There probably isn't a major U.S. city out there that doesn't WANT to build a subway or grade-separated line through town, but most/all cities have this thing called a "budget" and people called "taxpayers" which usually get in the way. I'm surprised and amazed by the success demonstrated by LA and Seattle in particular, and would love to know how this got approved and funded!
*Edit: I'm using the word "subway" here to mean a tunnel bored underground in which passenger vehicles can go from point A to point B in a fairly straight line without stopping for anything but passengers. Call it what you will, but in any city in the world that kind of transit is expensive.
Last edited by Min-Chi-Cbus; 03-12-2014 at 09:40 AM..
Who is funding all of this subway development, whether it's LA, Seattle or DC? Subway lines are incredibly expensive nowadays (compared to when most legacy lines were built in this country's cities like NY and Chicago)
Again, you aren't comparing like things. There is no "subway development" in Seattle, it's light rail.
You can't compare with the Chicago system, and you sure as hell can't compare with the NYC system. Running a trolley through a tunnel is a completely different proposition than running a 10- or 12-car metro line, with 700-foot long platforms, multiple mezzanines, deep cavern construction, multiple elevators/escalators, etc.

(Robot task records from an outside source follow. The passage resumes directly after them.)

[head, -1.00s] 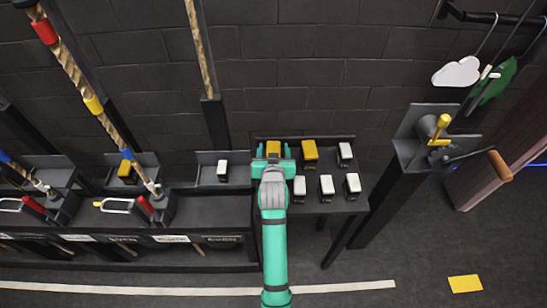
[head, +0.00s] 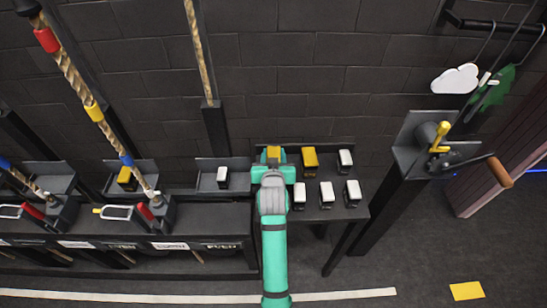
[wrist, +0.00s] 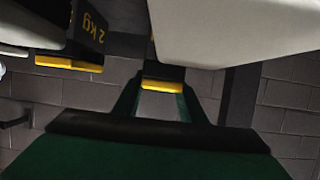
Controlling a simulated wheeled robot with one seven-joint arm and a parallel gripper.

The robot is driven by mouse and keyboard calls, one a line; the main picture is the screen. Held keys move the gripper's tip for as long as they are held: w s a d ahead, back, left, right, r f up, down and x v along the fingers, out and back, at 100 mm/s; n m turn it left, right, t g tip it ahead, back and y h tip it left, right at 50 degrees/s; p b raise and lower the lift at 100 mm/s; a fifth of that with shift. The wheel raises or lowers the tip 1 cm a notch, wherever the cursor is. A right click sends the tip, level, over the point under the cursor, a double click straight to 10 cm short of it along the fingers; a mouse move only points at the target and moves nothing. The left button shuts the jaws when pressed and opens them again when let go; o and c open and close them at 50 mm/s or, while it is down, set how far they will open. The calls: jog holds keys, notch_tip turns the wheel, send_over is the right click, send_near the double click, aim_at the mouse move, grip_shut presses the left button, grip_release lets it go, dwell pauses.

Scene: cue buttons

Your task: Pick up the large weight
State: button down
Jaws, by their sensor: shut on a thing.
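A dark weight with a yellow top (head: 273,151) stands at the back left of the small black table, between the fingers of my gripper (head: 273,160). The gripper is shut on it; my forearm hides its front part. In the wrist view the yellow edge of a dark weight (wrist: 162,84) shows between my green fingers (wrist: 160,104). A second yellow-topped weight (head: 309,157) stands just to the right, apart from the gripper. Several smaller white-topped weights (head: 326,193) stand in front and to the right. I cannot tell whether the held weight is off the table.
The black table (head: 328,211) is crowded beside my gripper. A shelf rack (head: 205,215) adjoins it on the left, with a white-topped weight (head: 223,177) in one bay. A post with a crank (head: 458,158) stands at the right. The brick wall (head: 300,90) is close behind.

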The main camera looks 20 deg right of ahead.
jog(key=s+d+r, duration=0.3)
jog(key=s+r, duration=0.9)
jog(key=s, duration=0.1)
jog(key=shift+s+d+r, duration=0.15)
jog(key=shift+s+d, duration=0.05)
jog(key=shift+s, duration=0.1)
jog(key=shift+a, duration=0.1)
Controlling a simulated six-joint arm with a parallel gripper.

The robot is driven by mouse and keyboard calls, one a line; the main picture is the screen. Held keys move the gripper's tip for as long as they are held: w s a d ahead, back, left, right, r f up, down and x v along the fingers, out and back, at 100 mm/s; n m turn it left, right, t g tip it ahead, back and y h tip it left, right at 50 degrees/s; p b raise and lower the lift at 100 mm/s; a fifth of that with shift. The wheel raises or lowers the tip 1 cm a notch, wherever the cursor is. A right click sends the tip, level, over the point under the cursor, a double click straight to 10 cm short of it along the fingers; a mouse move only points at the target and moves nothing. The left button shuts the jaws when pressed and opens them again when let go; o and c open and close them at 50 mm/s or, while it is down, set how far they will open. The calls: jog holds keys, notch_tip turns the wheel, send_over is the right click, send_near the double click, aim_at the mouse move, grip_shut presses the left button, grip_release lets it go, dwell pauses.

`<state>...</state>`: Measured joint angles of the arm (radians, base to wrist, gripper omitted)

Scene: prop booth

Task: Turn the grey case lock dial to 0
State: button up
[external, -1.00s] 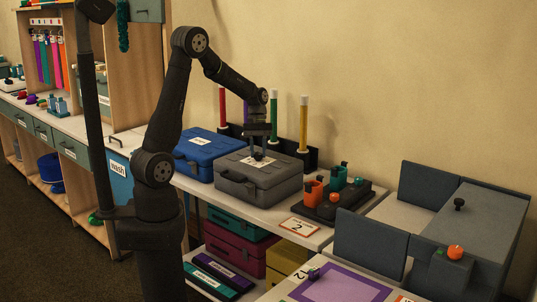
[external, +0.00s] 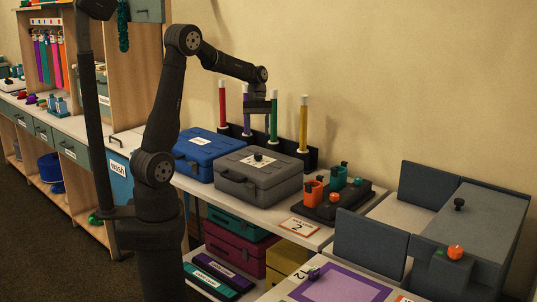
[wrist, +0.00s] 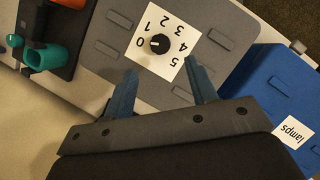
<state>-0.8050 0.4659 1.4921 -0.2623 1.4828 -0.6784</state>
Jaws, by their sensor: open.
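The grey case (external: 280,178) lies shut on the table; its lid also shows in the wrist view (wrist: 113,50). On its lid is a white label (wrist: 146,62) printed 0 to 5 around a black round dial (wrist: 159,44). A small pale mark on the dial appears to face the 0, at the left in the wrist view. The dial also shows in the external view (external: 258,157). My gripper (wrist: 162,76) is open and empty, its two fingers spread. In the external view my gripper (external: 258,121) hangs above the case, clear of the dial.
A blue case (external: 200,148) labelled lamps stands close beside the grey one. A dark tray (external: 352,203) with orange and teal pieces is on the other side. Coloured upright rods (external: 303,122) stand behind, near my gripper's height.

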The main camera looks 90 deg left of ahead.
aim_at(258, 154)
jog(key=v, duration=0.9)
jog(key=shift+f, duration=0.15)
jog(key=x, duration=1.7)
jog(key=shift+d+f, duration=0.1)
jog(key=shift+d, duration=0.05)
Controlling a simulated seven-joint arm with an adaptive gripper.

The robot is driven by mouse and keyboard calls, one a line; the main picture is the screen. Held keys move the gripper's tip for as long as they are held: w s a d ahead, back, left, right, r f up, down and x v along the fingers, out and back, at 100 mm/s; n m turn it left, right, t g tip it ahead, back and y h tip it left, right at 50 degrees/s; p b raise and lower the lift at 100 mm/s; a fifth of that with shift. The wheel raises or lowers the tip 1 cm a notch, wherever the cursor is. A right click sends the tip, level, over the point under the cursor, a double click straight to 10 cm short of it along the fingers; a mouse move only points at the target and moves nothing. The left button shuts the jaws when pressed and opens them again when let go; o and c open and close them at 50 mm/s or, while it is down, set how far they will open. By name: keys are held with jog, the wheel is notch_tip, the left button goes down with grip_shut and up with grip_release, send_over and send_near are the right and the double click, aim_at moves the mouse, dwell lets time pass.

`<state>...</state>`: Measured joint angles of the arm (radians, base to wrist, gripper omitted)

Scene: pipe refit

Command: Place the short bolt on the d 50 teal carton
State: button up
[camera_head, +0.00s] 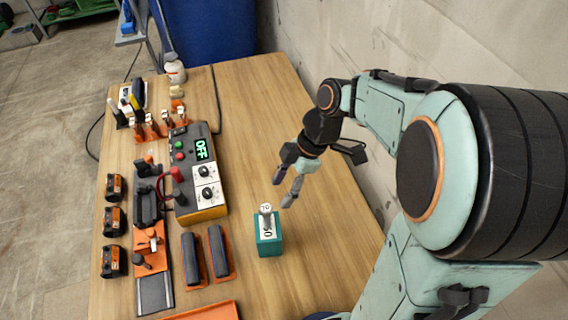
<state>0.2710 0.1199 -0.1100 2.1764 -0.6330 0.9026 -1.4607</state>
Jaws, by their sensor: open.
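The teal carton (276,245) stands on the wooden table right of the two dark blocks. It bears a white label with dark marking that reads like 50. A small grey bolt (267,218) with a round, light head appears to stand upright on the carton's top, over the label. My gripper (283,191) is open, just above and to the right of the carton in the picture. Its fingers look empty and apart from the bolt.
A control box (205,172) with a lit OFF display stands left of my gripper. Two dark blocks on orange bases (219,252) lie left of the carton. Orange-black units (112,221) line the left edge. The table right of the carton is clear.

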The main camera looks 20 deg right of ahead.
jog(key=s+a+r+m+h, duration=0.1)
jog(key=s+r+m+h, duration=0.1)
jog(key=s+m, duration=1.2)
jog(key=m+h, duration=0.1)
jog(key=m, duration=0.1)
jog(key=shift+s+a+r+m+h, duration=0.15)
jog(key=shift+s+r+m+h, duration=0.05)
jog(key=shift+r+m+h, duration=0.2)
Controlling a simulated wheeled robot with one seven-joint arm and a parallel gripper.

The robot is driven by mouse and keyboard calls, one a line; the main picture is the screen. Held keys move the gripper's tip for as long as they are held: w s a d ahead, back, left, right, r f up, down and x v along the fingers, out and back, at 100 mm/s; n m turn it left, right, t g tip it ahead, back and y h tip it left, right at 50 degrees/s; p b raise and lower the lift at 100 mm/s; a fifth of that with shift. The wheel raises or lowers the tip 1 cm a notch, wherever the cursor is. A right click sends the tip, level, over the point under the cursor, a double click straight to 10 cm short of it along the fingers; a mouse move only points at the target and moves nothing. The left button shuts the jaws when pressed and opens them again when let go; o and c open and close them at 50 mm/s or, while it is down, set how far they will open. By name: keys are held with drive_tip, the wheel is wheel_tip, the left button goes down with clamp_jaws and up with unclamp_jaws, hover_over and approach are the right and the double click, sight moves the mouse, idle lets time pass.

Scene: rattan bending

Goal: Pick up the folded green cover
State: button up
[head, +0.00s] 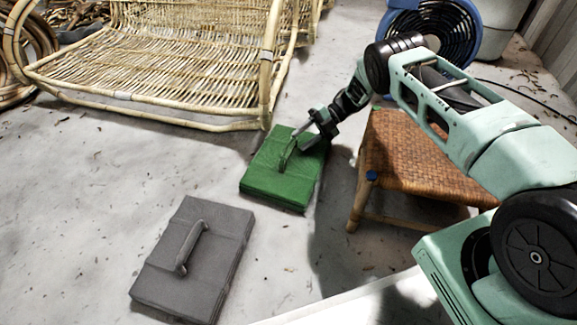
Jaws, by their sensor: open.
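The folded green cover (276,184) lies flat on the floor in the middle of the head view. It is a thick rectangular stack with a raised green handle strap (288,155) on top. My gripper (303,143) is open at the cover's upper right part, close to the strap. I cannot tell whether the fingers touch the strap or stand around it. The gripper hides the cover's far right corner.
A folded grey cover (205,255) with a handle lies at the lower left. A woven stool (412,155) stands close to the right of the green cover. A rattan seat (170,70) is behind, and a blue fan (470,25) stands at the back.

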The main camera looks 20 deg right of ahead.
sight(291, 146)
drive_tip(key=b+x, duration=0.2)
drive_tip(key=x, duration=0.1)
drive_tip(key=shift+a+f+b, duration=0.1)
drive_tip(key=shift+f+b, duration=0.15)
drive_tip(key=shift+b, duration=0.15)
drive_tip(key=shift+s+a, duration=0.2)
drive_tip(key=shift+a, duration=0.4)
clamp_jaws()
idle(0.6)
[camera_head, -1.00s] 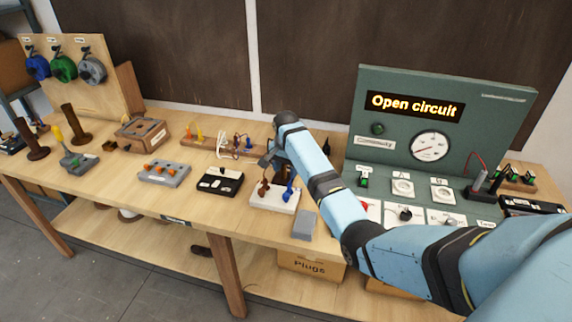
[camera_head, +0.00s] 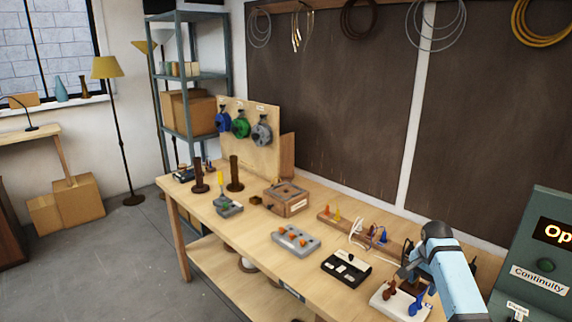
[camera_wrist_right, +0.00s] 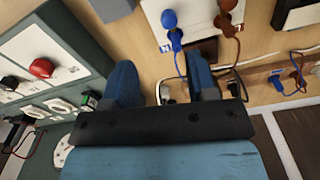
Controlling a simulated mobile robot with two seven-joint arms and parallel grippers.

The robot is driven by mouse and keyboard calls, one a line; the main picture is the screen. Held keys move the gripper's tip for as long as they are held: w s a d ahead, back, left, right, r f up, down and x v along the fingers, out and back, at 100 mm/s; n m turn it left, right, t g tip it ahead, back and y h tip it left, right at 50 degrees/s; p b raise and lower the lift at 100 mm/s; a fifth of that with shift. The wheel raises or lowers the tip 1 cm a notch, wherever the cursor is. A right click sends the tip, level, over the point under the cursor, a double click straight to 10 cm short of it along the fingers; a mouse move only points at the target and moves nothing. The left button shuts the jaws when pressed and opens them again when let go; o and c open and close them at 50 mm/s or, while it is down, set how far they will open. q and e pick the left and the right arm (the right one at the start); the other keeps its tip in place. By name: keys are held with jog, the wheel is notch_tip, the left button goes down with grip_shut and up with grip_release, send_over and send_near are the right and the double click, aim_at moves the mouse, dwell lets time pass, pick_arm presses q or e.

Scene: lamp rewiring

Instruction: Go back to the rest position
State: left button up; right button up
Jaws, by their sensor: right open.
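My right gripper (camera_head: 405,272) is over the workbench at the lower right of the head view, just behind a white block (camera_head: 385,303) that bears a blue and a brown connector. In the right wrist view my right gripper (camera_wrist_right: 162,62) has its two blue fingers spread apart. Nothing is clasped between them; a white cable and a small plug show in the gap, and I cannot tell how near they are. The blue connector (camera_wrist_right: 168,18) and the brown connector (camera_wrist_right: 229,22) sit beyond the fingers. My left gripper is not in view.
The green test panel (camera_head: 545,225) stands right of my arm. A black switch box (camera_head: 346,269), a grey block (camera_head: 296,241) and a wooden box (camera_head: 286,198) stand along the bench. A spool board (camera_head: 258,160) rises at the back left. Open floor (camera_head: 110,250) lies left of the bench.

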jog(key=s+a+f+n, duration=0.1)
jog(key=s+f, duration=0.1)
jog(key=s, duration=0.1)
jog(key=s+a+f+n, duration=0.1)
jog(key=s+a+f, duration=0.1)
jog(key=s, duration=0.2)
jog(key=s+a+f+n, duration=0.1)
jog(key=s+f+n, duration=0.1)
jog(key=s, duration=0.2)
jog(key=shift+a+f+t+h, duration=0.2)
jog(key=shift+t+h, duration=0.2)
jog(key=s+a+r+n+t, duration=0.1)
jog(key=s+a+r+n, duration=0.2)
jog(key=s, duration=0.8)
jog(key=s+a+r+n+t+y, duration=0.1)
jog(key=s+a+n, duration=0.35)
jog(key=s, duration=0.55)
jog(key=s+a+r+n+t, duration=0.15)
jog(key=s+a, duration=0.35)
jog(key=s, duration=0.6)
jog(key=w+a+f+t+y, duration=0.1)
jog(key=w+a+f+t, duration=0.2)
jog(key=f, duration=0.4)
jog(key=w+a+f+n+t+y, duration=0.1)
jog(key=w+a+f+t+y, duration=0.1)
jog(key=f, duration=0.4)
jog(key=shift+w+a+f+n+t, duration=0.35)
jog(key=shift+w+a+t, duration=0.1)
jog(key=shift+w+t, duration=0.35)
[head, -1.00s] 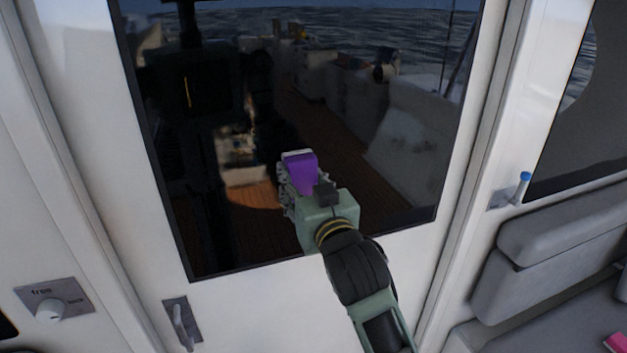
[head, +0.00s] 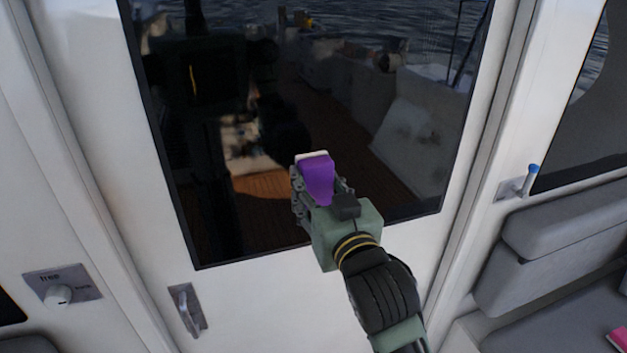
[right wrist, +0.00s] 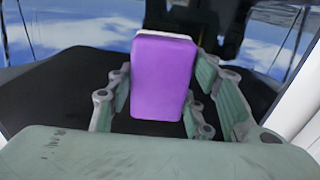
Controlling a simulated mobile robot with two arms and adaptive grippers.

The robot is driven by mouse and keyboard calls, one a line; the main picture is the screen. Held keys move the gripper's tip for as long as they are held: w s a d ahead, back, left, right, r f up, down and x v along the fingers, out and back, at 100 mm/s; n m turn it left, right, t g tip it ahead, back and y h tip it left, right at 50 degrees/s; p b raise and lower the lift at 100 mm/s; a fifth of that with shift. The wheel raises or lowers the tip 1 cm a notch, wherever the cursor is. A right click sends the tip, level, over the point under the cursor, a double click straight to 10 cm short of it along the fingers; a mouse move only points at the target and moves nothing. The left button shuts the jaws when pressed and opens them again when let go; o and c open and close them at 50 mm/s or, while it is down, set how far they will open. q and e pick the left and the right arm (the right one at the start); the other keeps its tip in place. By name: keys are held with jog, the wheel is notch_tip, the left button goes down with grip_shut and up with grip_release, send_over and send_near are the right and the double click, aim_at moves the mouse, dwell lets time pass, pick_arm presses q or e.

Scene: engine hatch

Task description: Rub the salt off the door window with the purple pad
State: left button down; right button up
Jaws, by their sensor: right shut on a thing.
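The purple pad (head: 317,180) has a pale layer on its far face and is held in my right gripper (head: 318,188), whose fingers are shut on it. In the right wrist view the pad (right wrist: 162,78) stands between the two fingers of the gripper (right wrist: 165,95). The door window (head: 390,165) is a dark pane in a white door, in front of the pad. I cannot tell whether the pad touches the glass. I see no clear salt marks; the pane shows reflections and a deck beyond. My left gripper is not in view.
A door handle (head: 187,310) sits below the window at the left. A knob on a labelled plate (head: 62,290) is on the left wall. A blue-tipped lever (head: 527,180) and grey seat cushions (head: 560,225) are at the right. A pink item (head: 618,339) lies at the right edge.

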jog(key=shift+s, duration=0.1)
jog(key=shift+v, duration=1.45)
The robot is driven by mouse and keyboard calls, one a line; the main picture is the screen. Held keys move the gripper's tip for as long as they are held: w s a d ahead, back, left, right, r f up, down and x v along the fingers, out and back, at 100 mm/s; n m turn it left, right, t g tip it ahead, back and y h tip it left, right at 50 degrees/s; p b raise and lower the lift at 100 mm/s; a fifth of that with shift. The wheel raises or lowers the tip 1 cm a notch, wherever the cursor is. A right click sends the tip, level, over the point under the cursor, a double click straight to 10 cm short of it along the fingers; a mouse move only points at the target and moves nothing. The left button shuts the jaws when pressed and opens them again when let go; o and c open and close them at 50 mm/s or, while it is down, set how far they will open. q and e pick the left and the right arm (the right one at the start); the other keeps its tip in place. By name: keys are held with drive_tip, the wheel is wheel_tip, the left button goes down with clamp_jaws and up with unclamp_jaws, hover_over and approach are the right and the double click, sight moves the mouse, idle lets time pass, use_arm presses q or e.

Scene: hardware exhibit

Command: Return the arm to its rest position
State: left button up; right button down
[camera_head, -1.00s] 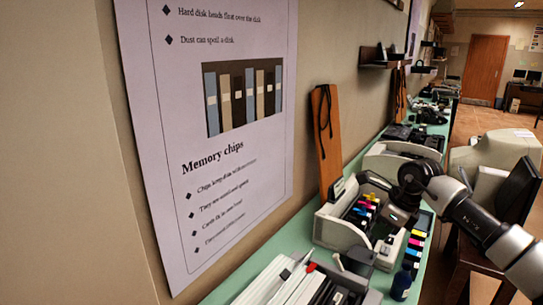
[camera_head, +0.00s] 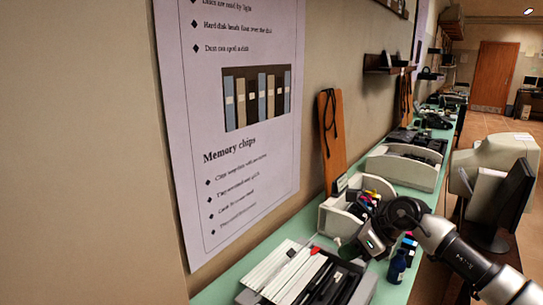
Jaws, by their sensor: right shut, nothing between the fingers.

DC's Metro expansion is mostly on the surface, in outer suburbs.
LA's rail expansion is mostly surface-running light rail.
Again, you aren't comparing like things. There is no "subway development" in Seattle, it's light rail.
You can't compare with the Chicago system, and you sure as hell can't compare with the NYC system. Running a trolley through a tunnel is a completely different proposition than running a 10- or 12-car metro line, with 700-foot long platforms, multiple mezzanines, deep cavern construction, multiple elevators/escalators, etc.
DC's Metro expansion is mostly on the surface, in outer suburbs.
LA's rail expansion is mostly surface-running light rail.
Who is funding this underground light rail? It's still expensive to bypass the streets above, which is the primary reason for the tunnel, IMO.